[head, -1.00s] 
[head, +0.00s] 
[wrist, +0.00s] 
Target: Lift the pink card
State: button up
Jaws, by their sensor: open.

=-=-=-=-=

▶ _Written instruction_: Can you give every line above again, exactly as written?

▶ _Result of this exercise_:
[head, -1.00s] 
[head, +0.00s] 
[wrist, +0.00s] 
Target: Lift the pink card
State: button up
Jaws, by their sensor: open.

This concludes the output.